_The data_:

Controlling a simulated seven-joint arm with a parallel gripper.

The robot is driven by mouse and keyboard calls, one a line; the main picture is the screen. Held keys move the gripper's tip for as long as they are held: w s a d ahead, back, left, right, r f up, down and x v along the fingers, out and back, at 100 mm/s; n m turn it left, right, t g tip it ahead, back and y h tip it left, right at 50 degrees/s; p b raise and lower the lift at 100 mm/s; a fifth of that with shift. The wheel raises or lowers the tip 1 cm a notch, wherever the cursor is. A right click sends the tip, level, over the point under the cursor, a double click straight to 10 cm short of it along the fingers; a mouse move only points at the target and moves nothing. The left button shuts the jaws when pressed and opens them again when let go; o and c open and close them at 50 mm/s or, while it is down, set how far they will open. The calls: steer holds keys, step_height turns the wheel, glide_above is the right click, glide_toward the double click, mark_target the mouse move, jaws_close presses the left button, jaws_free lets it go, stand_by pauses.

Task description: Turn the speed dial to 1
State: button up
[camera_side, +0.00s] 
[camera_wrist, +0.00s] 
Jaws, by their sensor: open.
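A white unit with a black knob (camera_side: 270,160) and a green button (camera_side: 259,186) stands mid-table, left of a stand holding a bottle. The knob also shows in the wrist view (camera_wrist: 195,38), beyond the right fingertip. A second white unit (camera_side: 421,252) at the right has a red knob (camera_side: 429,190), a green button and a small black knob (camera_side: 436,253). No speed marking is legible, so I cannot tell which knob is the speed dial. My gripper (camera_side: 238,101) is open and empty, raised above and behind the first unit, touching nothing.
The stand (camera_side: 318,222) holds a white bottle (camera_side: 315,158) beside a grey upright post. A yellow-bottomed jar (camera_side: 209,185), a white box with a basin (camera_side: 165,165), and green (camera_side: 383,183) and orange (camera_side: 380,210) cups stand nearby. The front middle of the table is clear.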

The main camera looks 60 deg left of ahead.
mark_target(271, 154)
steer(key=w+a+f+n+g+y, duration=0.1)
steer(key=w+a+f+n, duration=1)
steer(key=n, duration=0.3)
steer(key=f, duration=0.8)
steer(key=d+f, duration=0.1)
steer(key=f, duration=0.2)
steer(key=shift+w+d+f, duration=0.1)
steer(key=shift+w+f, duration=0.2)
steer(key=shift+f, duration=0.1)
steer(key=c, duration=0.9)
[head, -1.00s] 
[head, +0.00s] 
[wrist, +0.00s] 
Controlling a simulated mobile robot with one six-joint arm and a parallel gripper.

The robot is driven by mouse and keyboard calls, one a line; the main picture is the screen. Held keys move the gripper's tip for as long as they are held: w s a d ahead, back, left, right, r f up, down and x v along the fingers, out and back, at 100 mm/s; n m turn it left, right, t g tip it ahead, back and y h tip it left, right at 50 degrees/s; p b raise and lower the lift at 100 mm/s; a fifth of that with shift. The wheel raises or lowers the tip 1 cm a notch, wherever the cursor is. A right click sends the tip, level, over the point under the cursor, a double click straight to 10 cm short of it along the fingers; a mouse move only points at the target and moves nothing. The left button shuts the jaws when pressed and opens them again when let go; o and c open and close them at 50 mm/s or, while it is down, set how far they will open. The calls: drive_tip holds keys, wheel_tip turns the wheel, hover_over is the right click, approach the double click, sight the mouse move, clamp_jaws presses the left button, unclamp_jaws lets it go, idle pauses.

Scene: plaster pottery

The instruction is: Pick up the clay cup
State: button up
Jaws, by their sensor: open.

_Aim of the exercise_:
Scan the material above. Copy each line where "Controlling" occurs.

_Solution for this task_:
Controlling a simulated seven-joint arm with a parallel gripper.
Controlling a simulated mobile robot with one six-joint arm and a parallel gripper.

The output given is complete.